Give back the entire listing verbatim.

» COLLECTED MATERIAL:

************

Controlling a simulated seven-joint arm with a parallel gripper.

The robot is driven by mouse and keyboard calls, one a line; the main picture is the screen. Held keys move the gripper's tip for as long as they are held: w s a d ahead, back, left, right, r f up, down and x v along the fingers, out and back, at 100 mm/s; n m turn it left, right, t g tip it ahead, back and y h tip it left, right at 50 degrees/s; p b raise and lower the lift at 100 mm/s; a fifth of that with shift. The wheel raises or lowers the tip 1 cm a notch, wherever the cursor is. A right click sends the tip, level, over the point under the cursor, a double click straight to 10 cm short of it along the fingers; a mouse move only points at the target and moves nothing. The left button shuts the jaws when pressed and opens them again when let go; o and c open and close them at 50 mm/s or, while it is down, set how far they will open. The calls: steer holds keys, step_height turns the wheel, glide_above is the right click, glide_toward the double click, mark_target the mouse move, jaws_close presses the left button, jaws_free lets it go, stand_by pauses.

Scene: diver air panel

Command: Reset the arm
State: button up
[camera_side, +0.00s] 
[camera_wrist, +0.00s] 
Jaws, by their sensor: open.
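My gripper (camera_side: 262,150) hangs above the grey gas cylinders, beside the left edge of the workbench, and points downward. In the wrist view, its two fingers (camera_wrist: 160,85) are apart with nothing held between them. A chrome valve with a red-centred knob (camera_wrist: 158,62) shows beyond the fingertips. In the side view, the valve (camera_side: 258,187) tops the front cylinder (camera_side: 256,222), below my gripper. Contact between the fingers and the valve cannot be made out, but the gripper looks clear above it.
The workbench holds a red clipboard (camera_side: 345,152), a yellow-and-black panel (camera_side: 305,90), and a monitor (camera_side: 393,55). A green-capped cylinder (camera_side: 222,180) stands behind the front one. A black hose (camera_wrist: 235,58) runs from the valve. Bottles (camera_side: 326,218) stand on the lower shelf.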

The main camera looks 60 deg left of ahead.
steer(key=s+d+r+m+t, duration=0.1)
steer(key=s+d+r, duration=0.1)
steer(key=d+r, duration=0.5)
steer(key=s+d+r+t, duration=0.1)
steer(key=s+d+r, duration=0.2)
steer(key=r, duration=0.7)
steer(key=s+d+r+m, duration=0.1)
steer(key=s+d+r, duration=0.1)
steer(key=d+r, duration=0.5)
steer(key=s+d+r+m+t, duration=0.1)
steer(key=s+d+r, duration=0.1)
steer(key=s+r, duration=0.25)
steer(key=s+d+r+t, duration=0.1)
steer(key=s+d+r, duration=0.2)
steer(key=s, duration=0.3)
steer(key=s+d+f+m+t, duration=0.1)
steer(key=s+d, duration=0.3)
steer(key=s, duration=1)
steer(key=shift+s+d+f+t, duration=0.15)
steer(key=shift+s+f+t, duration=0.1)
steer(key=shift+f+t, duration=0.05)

************

» WRITTEN RESPONSE:
Controlling a simulated seven-joint arm with a parallel gripper.

The robot is driven by mouse and keyboard calls, one a line; the main picture is the screen. Held keys move the gripper's tip for as long as they are held: w s a d ahead, back, left, right, r f up, down and x v along the fingers, out and back, at 100 mm/s; n m turn it left, right, t g tip it ahead, back and y h tip it left, right at 50 degrees/s; p b raise and lower the lift at 100 mm/s; a fifth of that with shift. The wheel raises or lowers the tip 1 cm a notch, wherever the cursor is. A right click sends the tip, level, over the point under the cursor, a double click straight to 10 cm short of it along the fingers; a mouse move only points at the target and moves nothing. The left button shuts the jaws when pressed and opens them again when let go; o and c open and close them at 50 mm/s or, while it is down, set how far they will open. The calls: steer holds keys, step_height turns the wheel, glide_above is the right click, glide_toward the double click, mark_target the mouse move, jaws_close presses the left button, jaws_free lets it go, stand_by pauses.

Scene: diver air panel

Command: Reset the arm
State: button up
[camera_side, +0.00s] 
[camera_wrist, +0.00s] 
Jaws, by their sensor: open.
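My gripper (camera_side: 262,150) hangs above the grey gas cylinders, beside the left edge of the workbench, and points downward. In the wrist view, its two fingers (camera_wrist: 160,85) are apart with nothing held between them. A chrome valve with a red-centred knob (camera_wrist: 158,62) shows beyond the fingertips. In the side view, the valve (camera_side: 258,187) tops the front cylinder (camera_side: 256,222), below my gripper. Contact between the fingers and the valve cannot be made out, but the gripper looks clear above it.
The workbench holds a red clipboard (camera_side: 345,152), a yellow-and-black panel (camera_side: 305,90), and a monitor (camera_side: 393,55). A green-capped cylinder (camera_side: 222,180) stands behind the front one. A black hose (camera_wrist: 235,58) runs from the valve. Bottles (camera_side: 326,218) stand on the lower shelf.

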The main camera looks 60 deg left of ahead.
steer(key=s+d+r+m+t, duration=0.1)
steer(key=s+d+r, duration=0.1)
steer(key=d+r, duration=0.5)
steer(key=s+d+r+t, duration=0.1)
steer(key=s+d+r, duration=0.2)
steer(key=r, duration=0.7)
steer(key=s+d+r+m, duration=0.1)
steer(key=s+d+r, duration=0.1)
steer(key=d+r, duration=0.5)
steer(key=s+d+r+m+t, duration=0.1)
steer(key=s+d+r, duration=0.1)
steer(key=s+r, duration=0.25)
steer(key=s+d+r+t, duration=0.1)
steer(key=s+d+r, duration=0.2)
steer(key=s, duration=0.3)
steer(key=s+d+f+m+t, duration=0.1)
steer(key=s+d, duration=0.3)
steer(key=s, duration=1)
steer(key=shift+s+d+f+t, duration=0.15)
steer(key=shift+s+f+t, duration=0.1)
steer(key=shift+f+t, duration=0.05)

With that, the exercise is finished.